→ **Material**
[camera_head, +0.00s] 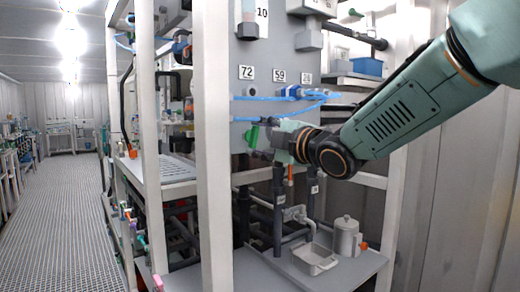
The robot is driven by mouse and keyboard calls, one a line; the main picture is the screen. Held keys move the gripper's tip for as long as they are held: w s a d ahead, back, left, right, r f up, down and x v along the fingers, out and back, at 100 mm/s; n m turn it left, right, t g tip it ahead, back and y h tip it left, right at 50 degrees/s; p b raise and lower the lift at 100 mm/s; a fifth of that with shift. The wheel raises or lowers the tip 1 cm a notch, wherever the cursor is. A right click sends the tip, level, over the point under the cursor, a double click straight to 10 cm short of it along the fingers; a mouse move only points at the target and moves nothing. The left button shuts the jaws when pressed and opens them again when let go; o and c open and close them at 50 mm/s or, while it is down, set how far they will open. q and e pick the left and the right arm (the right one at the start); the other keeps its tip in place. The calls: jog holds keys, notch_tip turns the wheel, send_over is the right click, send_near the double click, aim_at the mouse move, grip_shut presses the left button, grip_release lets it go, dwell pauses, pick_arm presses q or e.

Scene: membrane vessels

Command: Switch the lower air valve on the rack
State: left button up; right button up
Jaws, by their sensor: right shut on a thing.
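The grey panel (262,55) on the white rack carries number plates and blue air tubes (320,104). A blue upper valve (290,91) sits below the plates. The lower air valve, with a green part (252,137) showing, is at the panel's lower edge where the lower blue tube ends. My right gripper (264,144) reaches in from the right and is shut on this valve. The gripper and wrist hide most of the valve, so its handle position is unclear. My left gripper is out of view.
White rack posts (213,150) stand close left of the gripper. Below are dark pipes (278,205), a metal tray (314,258) and a metal jug (346,238) on a grey shelf. A blue bin (368,66) sits at upper right. A grated aisle (65,220) is clear at left.

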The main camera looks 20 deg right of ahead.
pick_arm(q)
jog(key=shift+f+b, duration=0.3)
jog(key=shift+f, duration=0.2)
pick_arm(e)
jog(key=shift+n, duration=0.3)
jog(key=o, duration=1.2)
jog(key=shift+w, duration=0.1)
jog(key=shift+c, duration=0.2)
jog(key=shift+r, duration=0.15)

→ **What this task involves**
Take the line with "Jaws, by their sensor: right shut on a thing." and all lines after it to the last line, and reproduce them exactly.

→ **Solution for this exercise**
Jaws, by their sensor: right shut on a thing.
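The grey panel (262,55) on the white rack carries number plates and blue air tubes (320,104). A blue upper valve (290,91) sits below the plates. The lower air valve, with a green part (252,137) showing, is at the panel's lower edge where the lower blue tube ends. My right gripper (264,144) reaches in from the right and is shut on this valve. The gripper and wrist hide most of the valve, so its handle position is unclear. My left gripper is out of view.
White rack posts (213,150) stand close left of the gripper. Below are dark pipes (278,205), a metal tray (314,258) and a metal jug (346,238) on a grey shelf. A blue bin (368,66) sits at upper right. A grated aisle (65,220) is clear at left.

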The main camera looks 20 deg right of ahead.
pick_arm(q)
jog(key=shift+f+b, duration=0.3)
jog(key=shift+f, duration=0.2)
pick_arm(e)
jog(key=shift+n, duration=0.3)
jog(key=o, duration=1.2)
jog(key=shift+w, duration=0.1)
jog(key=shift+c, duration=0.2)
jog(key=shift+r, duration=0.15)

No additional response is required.